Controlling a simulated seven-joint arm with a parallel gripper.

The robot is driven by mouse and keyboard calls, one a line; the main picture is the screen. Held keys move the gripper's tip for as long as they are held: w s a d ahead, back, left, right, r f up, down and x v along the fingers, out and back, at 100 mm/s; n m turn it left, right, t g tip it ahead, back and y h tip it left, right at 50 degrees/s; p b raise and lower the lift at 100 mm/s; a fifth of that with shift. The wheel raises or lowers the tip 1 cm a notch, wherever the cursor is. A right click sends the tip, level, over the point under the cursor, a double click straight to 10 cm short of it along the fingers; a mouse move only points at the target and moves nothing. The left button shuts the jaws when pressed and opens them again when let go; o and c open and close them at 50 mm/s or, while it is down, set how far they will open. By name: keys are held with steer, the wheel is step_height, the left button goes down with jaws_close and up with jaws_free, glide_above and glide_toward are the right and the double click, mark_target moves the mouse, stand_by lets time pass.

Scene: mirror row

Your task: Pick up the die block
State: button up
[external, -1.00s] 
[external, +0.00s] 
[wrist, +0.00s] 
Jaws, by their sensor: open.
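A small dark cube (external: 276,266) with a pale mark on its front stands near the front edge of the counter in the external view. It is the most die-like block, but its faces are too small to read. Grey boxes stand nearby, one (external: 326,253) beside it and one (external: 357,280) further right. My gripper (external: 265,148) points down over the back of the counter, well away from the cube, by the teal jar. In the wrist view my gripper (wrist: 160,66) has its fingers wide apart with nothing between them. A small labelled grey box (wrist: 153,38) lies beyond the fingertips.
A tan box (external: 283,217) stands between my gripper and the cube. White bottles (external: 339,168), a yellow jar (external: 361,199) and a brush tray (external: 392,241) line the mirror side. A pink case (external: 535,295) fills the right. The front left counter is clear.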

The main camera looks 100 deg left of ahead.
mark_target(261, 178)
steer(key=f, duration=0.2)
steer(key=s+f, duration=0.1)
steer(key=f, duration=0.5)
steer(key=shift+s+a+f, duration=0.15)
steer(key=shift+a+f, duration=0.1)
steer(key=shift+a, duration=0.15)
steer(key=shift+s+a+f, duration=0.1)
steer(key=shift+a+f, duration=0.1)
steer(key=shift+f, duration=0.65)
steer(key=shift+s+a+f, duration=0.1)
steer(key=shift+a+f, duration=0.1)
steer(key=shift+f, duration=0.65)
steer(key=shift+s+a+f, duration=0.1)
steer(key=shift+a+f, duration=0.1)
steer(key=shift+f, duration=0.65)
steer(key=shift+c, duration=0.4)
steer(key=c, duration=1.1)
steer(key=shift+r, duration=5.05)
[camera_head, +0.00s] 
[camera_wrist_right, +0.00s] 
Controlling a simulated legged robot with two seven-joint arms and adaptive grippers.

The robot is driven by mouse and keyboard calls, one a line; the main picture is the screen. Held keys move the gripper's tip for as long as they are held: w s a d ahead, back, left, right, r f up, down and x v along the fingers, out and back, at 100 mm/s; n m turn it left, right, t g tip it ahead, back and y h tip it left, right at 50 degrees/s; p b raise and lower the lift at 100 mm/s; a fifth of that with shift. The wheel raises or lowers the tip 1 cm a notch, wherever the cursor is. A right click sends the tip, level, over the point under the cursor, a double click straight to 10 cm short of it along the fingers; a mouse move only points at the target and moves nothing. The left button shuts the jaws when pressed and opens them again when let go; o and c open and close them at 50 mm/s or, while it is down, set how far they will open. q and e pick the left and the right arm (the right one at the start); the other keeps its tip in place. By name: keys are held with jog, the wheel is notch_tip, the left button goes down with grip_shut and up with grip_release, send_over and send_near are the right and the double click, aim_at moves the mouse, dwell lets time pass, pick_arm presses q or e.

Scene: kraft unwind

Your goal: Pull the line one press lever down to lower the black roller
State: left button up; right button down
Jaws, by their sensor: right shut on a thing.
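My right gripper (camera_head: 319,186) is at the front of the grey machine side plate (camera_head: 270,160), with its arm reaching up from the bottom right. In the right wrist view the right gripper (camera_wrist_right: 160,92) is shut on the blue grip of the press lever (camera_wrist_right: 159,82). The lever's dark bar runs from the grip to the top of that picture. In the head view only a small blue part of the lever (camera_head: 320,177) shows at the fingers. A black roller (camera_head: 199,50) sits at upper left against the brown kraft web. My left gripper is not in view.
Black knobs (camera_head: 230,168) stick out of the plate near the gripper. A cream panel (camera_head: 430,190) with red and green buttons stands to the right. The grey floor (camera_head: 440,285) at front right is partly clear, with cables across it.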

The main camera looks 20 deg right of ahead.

Requirements:
Give only the number of lines in the material above that include the word "Your".

Written response:
2